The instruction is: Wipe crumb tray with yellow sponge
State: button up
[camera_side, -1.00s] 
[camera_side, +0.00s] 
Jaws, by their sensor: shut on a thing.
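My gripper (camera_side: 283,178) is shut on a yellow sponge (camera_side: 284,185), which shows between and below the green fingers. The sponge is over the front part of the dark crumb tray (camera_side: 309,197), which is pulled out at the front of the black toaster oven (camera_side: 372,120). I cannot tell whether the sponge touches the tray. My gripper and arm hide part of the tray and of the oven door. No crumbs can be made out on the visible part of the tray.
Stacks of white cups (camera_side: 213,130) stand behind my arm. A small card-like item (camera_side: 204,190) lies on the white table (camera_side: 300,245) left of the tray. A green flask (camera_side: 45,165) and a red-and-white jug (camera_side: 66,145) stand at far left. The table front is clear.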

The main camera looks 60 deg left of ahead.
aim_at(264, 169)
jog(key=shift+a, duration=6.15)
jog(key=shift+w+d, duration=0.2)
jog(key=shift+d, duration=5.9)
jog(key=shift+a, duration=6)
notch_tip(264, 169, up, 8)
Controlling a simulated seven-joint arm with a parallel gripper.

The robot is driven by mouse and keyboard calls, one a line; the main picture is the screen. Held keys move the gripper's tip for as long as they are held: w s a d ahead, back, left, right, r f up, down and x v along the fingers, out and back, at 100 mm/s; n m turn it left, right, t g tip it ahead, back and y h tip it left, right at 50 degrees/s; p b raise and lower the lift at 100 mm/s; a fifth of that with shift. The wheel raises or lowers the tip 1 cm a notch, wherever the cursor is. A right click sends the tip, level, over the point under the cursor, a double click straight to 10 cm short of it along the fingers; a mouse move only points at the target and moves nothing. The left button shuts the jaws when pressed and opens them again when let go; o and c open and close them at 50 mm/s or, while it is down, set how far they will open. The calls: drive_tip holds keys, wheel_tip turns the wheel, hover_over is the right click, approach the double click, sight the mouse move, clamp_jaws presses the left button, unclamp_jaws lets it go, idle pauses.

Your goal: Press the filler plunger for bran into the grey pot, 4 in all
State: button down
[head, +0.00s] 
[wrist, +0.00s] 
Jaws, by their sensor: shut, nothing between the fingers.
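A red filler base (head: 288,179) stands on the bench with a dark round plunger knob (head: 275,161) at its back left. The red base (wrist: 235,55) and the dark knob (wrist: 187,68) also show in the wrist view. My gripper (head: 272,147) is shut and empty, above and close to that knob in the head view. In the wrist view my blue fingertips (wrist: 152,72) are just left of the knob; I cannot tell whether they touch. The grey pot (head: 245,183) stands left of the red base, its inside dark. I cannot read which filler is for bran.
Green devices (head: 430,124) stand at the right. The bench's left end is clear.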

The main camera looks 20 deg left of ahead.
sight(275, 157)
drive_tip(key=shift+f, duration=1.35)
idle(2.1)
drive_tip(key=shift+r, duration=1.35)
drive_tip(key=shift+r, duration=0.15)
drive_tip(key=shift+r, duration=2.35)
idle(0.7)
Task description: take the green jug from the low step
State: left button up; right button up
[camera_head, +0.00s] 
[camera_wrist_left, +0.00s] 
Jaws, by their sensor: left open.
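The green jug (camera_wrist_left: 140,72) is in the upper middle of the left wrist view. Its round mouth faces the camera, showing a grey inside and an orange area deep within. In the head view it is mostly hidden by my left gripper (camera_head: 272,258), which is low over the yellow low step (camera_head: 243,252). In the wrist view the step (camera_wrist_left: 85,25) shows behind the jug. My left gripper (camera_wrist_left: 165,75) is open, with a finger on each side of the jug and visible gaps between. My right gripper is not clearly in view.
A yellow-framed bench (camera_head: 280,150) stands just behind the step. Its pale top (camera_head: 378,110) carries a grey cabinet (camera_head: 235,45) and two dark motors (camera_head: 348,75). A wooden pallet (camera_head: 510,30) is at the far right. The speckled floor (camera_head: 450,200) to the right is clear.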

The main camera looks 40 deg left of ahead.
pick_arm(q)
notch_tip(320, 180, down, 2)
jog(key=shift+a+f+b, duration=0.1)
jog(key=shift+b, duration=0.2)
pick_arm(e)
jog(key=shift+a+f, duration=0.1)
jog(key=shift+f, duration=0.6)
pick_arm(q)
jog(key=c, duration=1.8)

━━━━━━━━

(What is needed): Extract the data in full. Keep it word for word.

(Exercise result):
The instruction is: Wipe crumb tray with yellow sponge
State: button up
[camera_side, -1.00s] 
[camera_side, +0.00s] 
Jaws, by their sensor: shut on a thing.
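My gripper (camera_side: 283,178) is shut on a yellow sponge (camera_side: 284,185), which shows between and below the green fingers. The sponge is over the front part of the dark crumb tray (camera_side: 309,197), which is pulled out at the front of the black toaster oven (camera_side: 372,120). I cannot tell whether the sponge touches the tray. My gripper and arm hide part of the tray and of the oven door. No crumbs can be made out on the visible part of the tray.
Stacks of white cups (camera_side: 213,130) stand behind my arm. A small card-like item (camera_side: 204,190) lies on the white table (camera_side: 300,245) left of the tray. A green flask (camera_side: 45,165) and a red-and-white jug (camera_side: 66,145) stand at far left. The table front is clear.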

The main camera looks 60 deg left of ahead.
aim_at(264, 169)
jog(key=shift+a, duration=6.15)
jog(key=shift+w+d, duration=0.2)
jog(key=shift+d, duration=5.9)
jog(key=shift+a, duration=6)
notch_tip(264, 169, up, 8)
Controlling a simulated seven-joint arm with a parallel gripper.

The robot is driven by mouse and keyboard calls, one a line; the main picture is the screen. Held keys move the gripper's tip for as long as they are held: w s a d ahead, back, left, right, r f up, down and x v along the fingers, out and back, at 100 mm/s; n m turn it left, right, t g tip it ahead, back and y h tip it left, right at 50 degrees/s; p b raise and lower the lift at 100 mm/s; a fifth of that with shift. The wheel raises or lowers the tip 1 cm a notch, wherever the cursor is. A right click sends the tip, level, over the point under the cursor, a double click straight to 10 cm short of it along the fingers; a mouse move only points at the target and moves nothing. The left button shuts the jaws when pressed and opens them again when let go; o and c open and close them at 50 mm/s or, while it is down, set how far they will open. The calls: drive_tip holds keys, wheel_tip turns the wheel, hover_over is the right click, approach the double click, sight the mouse move, clamp_jaws presses the left button, unclamp_jaws lets it go, idle pauses.

Your goal: Press the filler plunger for bran into the grey pot, 4 in all
State: button down
[head, +0.00s] 
[wrist, +0.00s] 
Jaws, by their sensor: shut, nothing between the fingers.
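A red filler base (head: 288,179) stands on the bench with a dark round plunger knob (head: 275,161) at its back left. The red base (wrist: 235,55) and the dark knob (wrist: 187,68) also show in the wrist view. My gripper (head: 272,147) is shut and empty, above and close to that knob in the head view. In the wrist view my blue fingertips (wrist: 152,72) are just left of the knob; I cannot tell whether they touch. The grey pot (head: 245,183) stands left of the red base, its inside dark. I cannot read which filler is for bran.
Green devices (head: 430,124) stand at the right. The bench's left end is clear.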

The main camera looks 20 deg left of ahead.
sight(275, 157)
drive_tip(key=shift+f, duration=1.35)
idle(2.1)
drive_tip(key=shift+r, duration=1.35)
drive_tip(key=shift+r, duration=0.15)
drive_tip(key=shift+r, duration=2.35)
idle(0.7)
Task description: take the green jug from the low step
State: left button up; right button up
[camera_head, +0.00s] 
[camera_wrist_left, +0.00s] 
Jaws, by their sensor: left open.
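The green jug (camera_wrist_left: 140,72) is in the upper middle of the left wrist view. Its round mouth faces the camera, showing a grey inside and an orange area deep within. In the head view it is mostly hidden by my left gripper (camera_head: 272,258), which is low over the yellow low step (camera_head: 243,252). In the wrist view the step (camera_wrist_left: 85,25) shows behind the jug. My left gripper (camera_wrist_left: 165,75) is open, with a finger on each side of the jug and visible gaps between. My right gripper is not clearly in view.
A yellow-framed bench (camera_head: 280,150) stands just behind the step. Its pale top (camera_head: 378,110) carries a grey cabinet (camera_head: 235,45) and two dark motors (camera_head: 348,75). A wooden pallet (camera_head: 510,30) is at the far right. The speckled floor (camera_head: 450,200) to the right is clear.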

The main camera looks 40 deg left of ahead.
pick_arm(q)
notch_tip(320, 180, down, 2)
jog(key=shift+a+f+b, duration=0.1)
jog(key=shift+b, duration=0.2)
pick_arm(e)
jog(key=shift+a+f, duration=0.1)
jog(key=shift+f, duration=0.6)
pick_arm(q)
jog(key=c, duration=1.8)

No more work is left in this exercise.